WHAT IS BEING ASKED:
Pictures stay out of the copy; set down each line of the listing below exactly.
^^^^
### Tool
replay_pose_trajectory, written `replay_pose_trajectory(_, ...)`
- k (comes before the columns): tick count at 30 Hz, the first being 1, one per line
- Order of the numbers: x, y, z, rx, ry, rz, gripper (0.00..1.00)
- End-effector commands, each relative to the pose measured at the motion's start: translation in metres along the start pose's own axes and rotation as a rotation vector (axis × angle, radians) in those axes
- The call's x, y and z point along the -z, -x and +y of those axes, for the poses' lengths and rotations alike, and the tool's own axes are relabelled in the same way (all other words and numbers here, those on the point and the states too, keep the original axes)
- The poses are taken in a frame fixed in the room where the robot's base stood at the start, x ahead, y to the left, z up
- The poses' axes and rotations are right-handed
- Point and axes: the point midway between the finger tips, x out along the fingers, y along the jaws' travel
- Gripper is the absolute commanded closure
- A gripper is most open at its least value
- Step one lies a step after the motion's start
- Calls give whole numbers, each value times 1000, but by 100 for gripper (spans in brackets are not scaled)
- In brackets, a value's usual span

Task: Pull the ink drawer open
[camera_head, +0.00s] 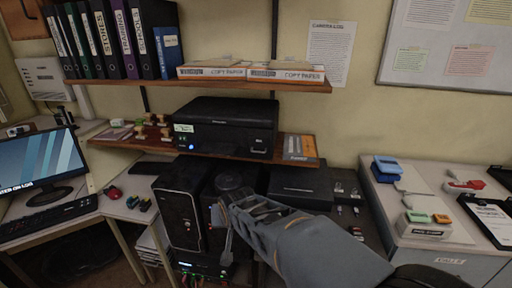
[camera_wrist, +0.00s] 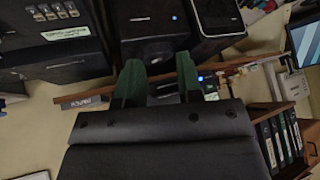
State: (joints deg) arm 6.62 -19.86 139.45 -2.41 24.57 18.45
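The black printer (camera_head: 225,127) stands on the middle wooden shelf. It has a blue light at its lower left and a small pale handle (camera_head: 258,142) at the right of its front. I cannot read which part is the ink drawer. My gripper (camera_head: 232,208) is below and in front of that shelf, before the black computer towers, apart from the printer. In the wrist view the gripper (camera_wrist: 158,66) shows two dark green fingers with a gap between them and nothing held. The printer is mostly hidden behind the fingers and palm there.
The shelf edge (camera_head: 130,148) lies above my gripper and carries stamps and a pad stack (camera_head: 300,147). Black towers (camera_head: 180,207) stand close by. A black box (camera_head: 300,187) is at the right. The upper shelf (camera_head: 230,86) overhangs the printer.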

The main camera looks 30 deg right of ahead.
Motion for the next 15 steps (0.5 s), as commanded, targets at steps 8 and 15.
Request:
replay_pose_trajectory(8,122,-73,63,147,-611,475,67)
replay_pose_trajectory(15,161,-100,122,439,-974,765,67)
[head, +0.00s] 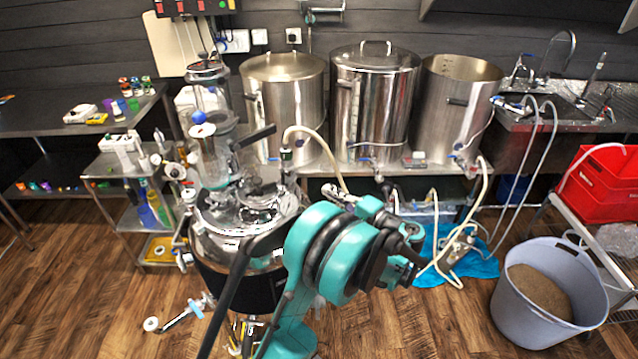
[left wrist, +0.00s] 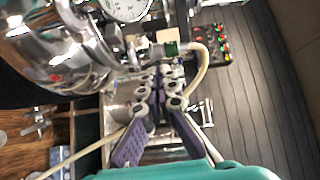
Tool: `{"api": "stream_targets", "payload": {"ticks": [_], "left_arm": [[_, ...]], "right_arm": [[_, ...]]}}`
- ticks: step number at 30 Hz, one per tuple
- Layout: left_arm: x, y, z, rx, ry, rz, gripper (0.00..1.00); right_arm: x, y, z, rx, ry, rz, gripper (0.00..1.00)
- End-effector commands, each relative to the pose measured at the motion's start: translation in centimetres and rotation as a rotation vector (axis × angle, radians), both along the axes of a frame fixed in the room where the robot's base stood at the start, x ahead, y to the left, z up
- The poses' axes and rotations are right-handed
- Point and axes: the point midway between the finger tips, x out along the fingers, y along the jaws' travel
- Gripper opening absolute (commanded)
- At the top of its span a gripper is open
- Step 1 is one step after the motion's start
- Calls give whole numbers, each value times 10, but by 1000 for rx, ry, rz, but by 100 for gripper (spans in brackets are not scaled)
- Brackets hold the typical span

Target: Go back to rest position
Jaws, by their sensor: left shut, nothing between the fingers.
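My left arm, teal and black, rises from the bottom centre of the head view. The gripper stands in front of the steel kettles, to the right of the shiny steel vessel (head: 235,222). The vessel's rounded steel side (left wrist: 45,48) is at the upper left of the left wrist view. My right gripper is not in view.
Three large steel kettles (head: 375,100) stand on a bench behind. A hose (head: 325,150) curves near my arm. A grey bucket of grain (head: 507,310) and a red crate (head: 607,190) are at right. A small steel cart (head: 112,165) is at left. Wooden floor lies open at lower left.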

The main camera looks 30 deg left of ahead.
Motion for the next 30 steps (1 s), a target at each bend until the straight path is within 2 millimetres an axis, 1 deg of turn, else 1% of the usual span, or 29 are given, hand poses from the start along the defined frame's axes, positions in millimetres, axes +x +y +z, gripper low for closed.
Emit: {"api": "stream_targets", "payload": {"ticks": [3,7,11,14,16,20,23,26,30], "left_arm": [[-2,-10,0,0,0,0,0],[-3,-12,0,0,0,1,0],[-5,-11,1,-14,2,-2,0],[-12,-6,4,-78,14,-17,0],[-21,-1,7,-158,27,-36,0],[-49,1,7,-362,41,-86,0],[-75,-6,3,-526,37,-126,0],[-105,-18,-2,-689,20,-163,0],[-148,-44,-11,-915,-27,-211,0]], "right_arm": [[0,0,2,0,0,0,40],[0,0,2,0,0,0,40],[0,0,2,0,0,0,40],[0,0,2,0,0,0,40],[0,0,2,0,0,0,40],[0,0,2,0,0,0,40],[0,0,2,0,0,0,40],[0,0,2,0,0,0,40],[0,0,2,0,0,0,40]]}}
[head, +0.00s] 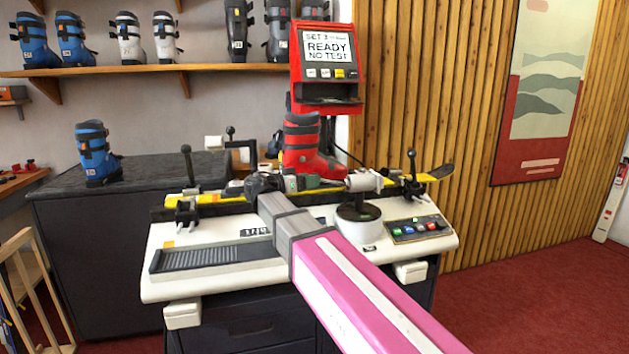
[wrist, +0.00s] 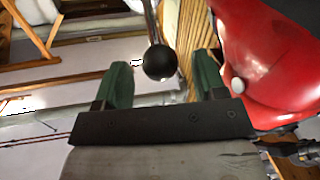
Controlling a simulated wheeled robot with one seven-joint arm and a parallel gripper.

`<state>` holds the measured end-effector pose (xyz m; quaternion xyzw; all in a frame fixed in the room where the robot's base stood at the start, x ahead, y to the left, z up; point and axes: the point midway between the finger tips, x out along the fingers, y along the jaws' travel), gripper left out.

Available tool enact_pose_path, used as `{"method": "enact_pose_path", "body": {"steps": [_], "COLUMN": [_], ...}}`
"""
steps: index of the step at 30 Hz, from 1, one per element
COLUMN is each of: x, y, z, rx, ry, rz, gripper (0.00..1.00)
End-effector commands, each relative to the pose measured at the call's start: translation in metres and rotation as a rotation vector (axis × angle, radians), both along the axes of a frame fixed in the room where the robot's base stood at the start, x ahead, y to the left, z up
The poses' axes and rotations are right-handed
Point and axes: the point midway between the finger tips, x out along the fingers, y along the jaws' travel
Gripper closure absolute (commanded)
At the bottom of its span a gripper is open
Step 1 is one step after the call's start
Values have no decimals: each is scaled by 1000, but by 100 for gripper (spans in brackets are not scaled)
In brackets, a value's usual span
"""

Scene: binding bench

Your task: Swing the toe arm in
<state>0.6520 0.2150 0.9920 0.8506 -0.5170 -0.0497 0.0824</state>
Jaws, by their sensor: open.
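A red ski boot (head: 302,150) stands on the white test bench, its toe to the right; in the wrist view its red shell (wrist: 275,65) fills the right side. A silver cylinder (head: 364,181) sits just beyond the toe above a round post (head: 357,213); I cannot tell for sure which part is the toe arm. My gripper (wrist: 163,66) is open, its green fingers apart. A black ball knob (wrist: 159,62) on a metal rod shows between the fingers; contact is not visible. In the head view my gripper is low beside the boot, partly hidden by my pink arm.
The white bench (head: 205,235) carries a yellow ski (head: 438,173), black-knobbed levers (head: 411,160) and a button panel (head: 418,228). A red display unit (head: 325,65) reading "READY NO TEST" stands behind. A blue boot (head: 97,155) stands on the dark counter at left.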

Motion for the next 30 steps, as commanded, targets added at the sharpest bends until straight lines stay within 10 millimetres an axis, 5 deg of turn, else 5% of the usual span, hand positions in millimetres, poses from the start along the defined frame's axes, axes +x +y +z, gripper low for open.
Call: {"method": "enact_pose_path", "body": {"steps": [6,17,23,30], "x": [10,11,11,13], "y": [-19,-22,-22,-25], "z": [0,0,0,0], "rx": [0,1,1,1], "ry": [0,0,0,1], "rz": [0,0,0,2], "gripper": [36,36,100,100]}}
^^^^
FINAL RESULT:
### Tool
replay_pose_trajectory, written `replay_pose_trajectory(_, ...)`
- k (comes before the columns): tick count at 30 Hz, the first being 1, one per line
- Order of the numbers: x, y, z, rx, ry, rz, gripper (0.00..1.00)
- End-effector commands, each relative to the pose measured at the motion's start: translation in metres along the start pose's own axes and rotation as a rotation vector (axis × angle, radians) in those axes
- The call's x, y and z point along the -z, -x and +y of those axes, for the poses' lengths and rotations alike, and the tool's own axes are relabelled in the same way (all other words and numbers here, those on the point and the states too, keep the original axes)
- The poses are taken in a frame fixed in the room where the robot's base stood at the start, x ahead, y to the left, z up
- The poses' axes and rotations are right-handed
- Point and axes: the point midway between the finger tips, x out along the fingers, y along the jaws' travel
- Gripper is the absolute commanded closure
- A gripper is most open at its least value
- Step one lies a step after the motion's start
- Calls give whole numbers, each value times 1000, but by 100 for gripper (spans in brackets are not scaled)
- In brackets, a value's usual span

Task: Pull the ink drawer open
[camera_head, +0.00s] 
[camera_wrist, +0.00s] 
State: (joints deg) arm 6.62 -19.86 139.45 -2.41 24.57 18.45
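The black printer (camera_head: 225,127) stands on the middle wooden shelf. It has a blue light at its lower left and a small pale handle (camera_head: 258,142) at the right of its front. I cannot read which part is the ink drawer. My gripper (camera_head: 232,208) is below and in front of that shelf, before the black computer towers, apart from the printer. In the wrist view the gripper (camera_wrist: 158,66) shows two dark green fingers with a gap between them and nothing held. The printer is mostly hidden behind the fingers and palm there.
The shelf edge (camera_head: 130,148) lies above my gripper and carries stamps and a pad stack (camera_head: 300,147). Black towers (camera_head: 180,207) stand close by. A black box (camera_head: 300,187) is at the right. The upper shelf (camera_head: 230,86) overhangs the printer.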

The main camera looks 30 deg right of ahead.
Motion for the next 15 steps (0.5 s), as commanded, targets at steps 8 and 15.
Request:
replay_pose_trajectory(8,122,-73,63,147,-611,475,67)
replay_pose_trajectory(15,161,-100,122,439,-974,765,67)
[head, +0.00s] 
[left wrist, +0.00s] 
Tool: `{"api": "stream_targets", "payload": {"ticks": [_], "left_arm": [[_, ...]], "right_arm": [[_, ...]]}}`
- ticks: step number at 30 Hz, one per tuple
- Layout: left_arm: x, y, z, rx, ry, rz, gripper (0.00..1.00); right_arm: x, y, z, rx, ry, rz, gripper (0.00..1.00)
- End-effector commands, each relative to the pose measured at the motion's start: translation in centimetres and rotation as a rotation vector (axis × angle, radians), both along the axes of a frame fixed in the room where the robot's base stood at the start, x ahead, y to the left, z up
- The poses' axes and rotations are right-handed
- Point and axes: the point midway between the finger tips, x out along the fingers, y along the jaws' travel
- Gripper opening absolute (commanded)
- At the top of its span a gripper is open
- Step 1 is one step after the motion's start
- Calls give whole numbers, each value times 10, but by 1000 for rx, ry, rz, but by 100 for gripper (spans in brackets are not scaled)
- Brackets hold the typical span

Target: Go back to rest position
Jaws, by their sensor: left shut, nothing between the fingers.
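My left arm, teal and black, rises from the bottom centre of the head view. The gripper stands in front of the steel kettles, to the right of the shiny steel vessel (head: 235,222). The vessel's rounded steel side (left wrist: 45,48) is at the upper left of the left wrist view. My right gripper is not in view.
Three large steel kettles (head: 375,100) stand on a bench behind. A hose (head: 325,150) curves near my arm. A grey bucket of grain (head: 507,310) and a red crate (head: 607,190) are at right. A small steel cart (head: 112,165) is at left. Wooden floor lies open at lower left.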

The main camera looks 30 deg left of ahead.
Motion for the next 30 steps (1 s), a target at each bend until the straight path is within 2 millimetres an axis, 1 deg of turn, else 1% of the usual span, or 29 are given, hand poses from the start along the defined frame's axes, positions in millimetres, axes +x +y +z, gripper low for closed.
Emit: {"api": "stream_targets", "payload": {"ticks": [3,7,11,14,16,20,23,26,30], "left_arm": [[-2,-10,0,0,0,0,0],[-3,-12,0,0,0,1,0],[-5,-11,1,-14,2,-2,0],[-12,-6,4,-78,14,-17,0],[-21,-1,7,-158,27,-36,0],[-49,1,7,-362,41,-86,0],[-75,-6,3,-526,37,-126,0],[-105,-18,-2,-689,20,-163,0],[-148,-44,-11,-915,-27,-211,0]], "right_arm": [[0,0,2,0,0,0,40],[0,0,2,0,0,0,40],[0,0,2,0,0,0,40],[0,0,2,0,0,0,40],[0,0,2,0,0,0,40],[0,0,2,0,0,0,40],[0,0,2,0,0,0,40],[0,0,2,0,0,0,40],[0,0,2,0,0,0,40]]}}
[head, +0.00s] 
[wrist, +0.00s] 
Controlling a simulated wheeled robot with one seven-joint arm and a parallel gripper.

`<state>` holds the measured end-effector pose (xyz m; quaternion xyzw; all in a frame fixed in the room where the robot's base stood at the start, x ahead, y to the left, z up; point and axes: the point midway between the finger tips, x out along the fingers, y along the jaws' travel), gripper left out.

Available tool enact_pose_path, used as `{"method": "enact_pose_path", "body": {"steps": [_], "COLUMN": [_], ...}}`
"""
steps: index of the step at 30 Hz, from 1, one per element
COLUMN is each of: x, y, z, rx, ry, rz, gripper (0.00..1.00)
End-effector commands, each relative to the pose measured at the call's start: translation in metres and rotation as a rotation vector (axis × angle, radians), both along the axes of a frame fixed in the room where the robot's base stood at the start, x ahead, y to the left, z up
The poses' axes and rotations are right-handed
Point and axes: the point midway between the finger tips, x out along the fingers, y along the jaws' travel
Gripper closure absolute (commanded)
At the bottom of its span a gripper is open
Step 1 is one step after the call's start
Values have no decimals: each is scaled by 1000, but by 100 for gripper (spans in brackets are not scaled)
In brackets, a value's usual span
"""

Scene: binding bench

Your task: Swing the toe arm in
<state>0.6520 0.2150 0.9920 0.8506 -0.5170 -0.0497 0.0824</state>
Jaws, by their sensor: open.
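A red ski boot (head: 302,150) stands on the white test bench, its toe to the right; in the wrist view its red shell (wrist: 275,65) fills the right side. A silver cylinder (head: 364,181) sits just beyond the toe above a round post (head: 357,213); I cannot tell for sure which part is the toe arm. My gripper (wrist: 163,66) is open, its green fingers apart. A black ball knob (wrist: 159,62) on a metal rod shows between the fingers; contact is not visible. In the head view my gripper is low beside the boot, partly hidden by my pink arm.
The white bench (head: 205,235) carries a yellow ski (head: 438,173), black-knobbed levers (head: 411,160) and a button panel (head: 418,228). A red display unit (head: 325,65) reading "READY NO TEST" stands behind. A blue boot (head: 97,155) stands on the dark counter at left.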

Motion for the next 30 steps, as commanded, targets added at the sharpest bends until straight lines stay within 10 millimetres an axis, 5 deg of turn, else 5% of the usual span, hand positions in millimetres, poses from the start along the defined frame's axes, axes +x +y +z, gripper low for open.
Call: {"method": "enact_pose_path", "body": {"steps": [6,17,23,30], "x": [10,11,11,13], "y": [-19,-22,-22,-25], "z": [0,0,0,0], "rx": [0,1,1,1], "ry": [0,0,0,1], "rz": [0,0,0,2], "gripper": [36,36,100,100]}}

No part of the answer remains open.